Repeat the material below word for word and leave out all pictures.

(begin)

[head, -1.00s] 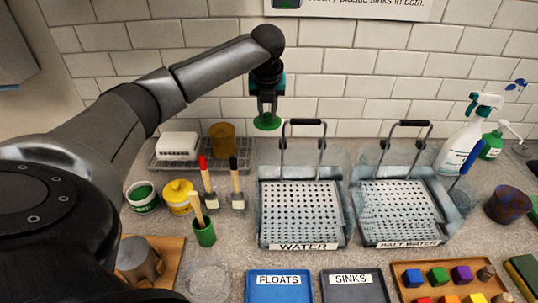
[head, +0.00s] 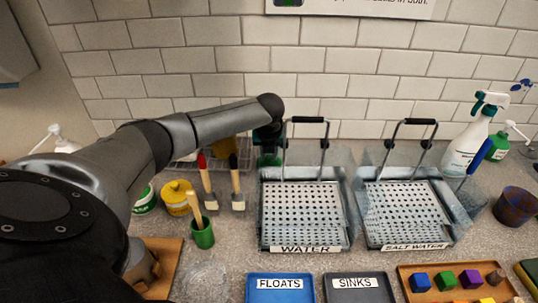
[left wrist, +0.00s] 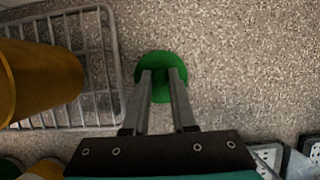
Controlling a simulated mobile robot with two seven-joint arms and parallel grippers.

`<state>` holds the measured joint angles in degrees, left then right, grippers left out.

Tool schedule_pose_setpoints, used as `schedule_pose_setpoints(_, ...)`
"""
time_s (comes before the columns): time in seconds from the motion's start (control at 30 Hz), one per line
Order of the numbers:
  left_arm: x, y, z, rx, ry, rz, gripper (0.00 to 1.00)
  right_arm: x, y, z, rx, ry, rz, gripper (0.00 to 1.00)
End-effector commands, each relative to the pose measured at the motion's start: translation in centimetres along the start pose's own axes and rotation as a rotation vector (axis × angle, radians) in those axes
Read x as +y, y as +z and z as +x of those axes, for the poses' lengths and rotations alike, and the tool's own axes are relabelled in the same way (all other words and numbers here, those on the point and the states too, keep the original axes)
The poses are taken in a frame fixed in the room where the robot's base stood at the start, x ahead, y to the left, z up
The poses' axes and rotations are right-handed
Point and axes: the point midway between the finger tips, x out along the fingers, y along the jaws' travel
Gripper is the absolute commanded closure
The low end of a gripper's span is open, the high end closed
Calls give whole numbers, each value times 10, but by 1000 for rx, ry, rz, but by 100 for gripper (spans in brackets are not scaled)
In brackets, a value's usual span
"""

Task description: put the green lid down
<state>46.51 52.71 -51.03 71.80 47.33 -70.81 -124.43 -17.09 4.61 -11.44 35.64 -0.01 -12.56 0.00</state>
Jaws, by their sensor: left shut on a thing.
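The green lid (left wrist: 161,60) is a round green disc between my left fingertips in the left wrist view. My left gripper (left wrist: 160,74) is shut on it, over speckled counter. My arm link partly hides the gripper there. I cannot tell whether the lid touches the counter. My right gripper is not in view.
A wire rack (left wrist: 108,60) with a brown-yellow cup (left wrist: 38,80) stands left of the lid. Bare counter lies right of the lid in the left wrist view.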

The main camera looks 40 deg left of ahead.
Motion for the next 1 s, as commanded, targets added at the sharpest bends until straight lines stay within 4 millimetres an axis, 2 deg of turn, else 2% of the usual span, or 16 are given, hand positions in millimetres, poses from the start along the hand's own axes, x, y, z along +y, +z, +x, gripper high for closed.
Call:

(end)

■ **RESULT BELOW**:
[head, -1.00s] 
[head, +0.00s] 
[left wrist, +0.00s] 
Controlling a simulated mobile robot with two seven-joint arms and parallel grippers.

`<state>` holds the measured joint angles in degrees, left then right, grippers left out.

Tool schedule_pose_setpoints, used as `schedule_pose_setpoints(_, ...)`
"""
time_s (comes before the columns): time in seconds from the motion's start (control at 30 Hz), one per line
Order of the numbers:
  left_arm: x, y, z, rx, ry, rz, gripper (0.00 to 1.00)
  right_arm: x, y, z, rx, ry, rz, gripper (0.00 to 1.00)
End-effector commands, each relative to the pose measured at the motion's start: translation in centimetres along the start pose's own axes and rotation as a rotation vector (axis × angle, radians) in those axes
Read x as +y, y as +z and z as +x of those axes, for the poses' lengths and rotations alike, and the tool's own axes are relabelled in the same way (all other words and numbers here, those on the point and the states too, keep the original axes)
The poses are taken in a frame fixed in the room where the robot's base stood at the start, x ahead, y to the left, z up
The poses' axes and rotations are right-handed
Point and axes: the point midway between the finger tips, x out along the fingers, y along the jaws' travel
Gripper is the absolute commanded closure
The low end of a gripper's span is open, the high end closed
Calls give whole numbers, each value times 10, but by 1000 for rx, ry, rz, but by 100 for gripper (spans in brackets are not scaled)
In brackets, a value's usual span
"""

Task description: put the green lid down
<state>46.51 52.71 -51.03 71.80 47.33 -70.81 -124.43 -17.09 4.61 -11.44 35.64 -0.01 -12.56 0.00</state>
Jaws, by their sensor: left shut on a thing.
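The green lid (left wrist: 161,60) is a round green disc between my left fingertips in the left wrist view. My left gripper (left wrist: 160,74) is shut on it, over speckled counter. My arm link partly hides the gripper there. I cannot tell whether the lid touches the counter. My right gripper is not in view.
A wire rack (left wrist: 108,60) with a brown-yellow cup (left wrist: 38,80) stands left of the lid. Bare counter lies right of the lid in the left wrist view.

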The main camera looks 40 deg left of ahead.
Motion for the next 1 s, as commanded, targets added at the sharpest bends until straight lines stay within 4 millimetres an axis, 2 deg of turn, else 2% of the usual span, or 16 are given, hand positions in millimetres, poses from the start along the hand's own axes, x, y, z along +y, +z, +x, gripper high for closed.
Call:

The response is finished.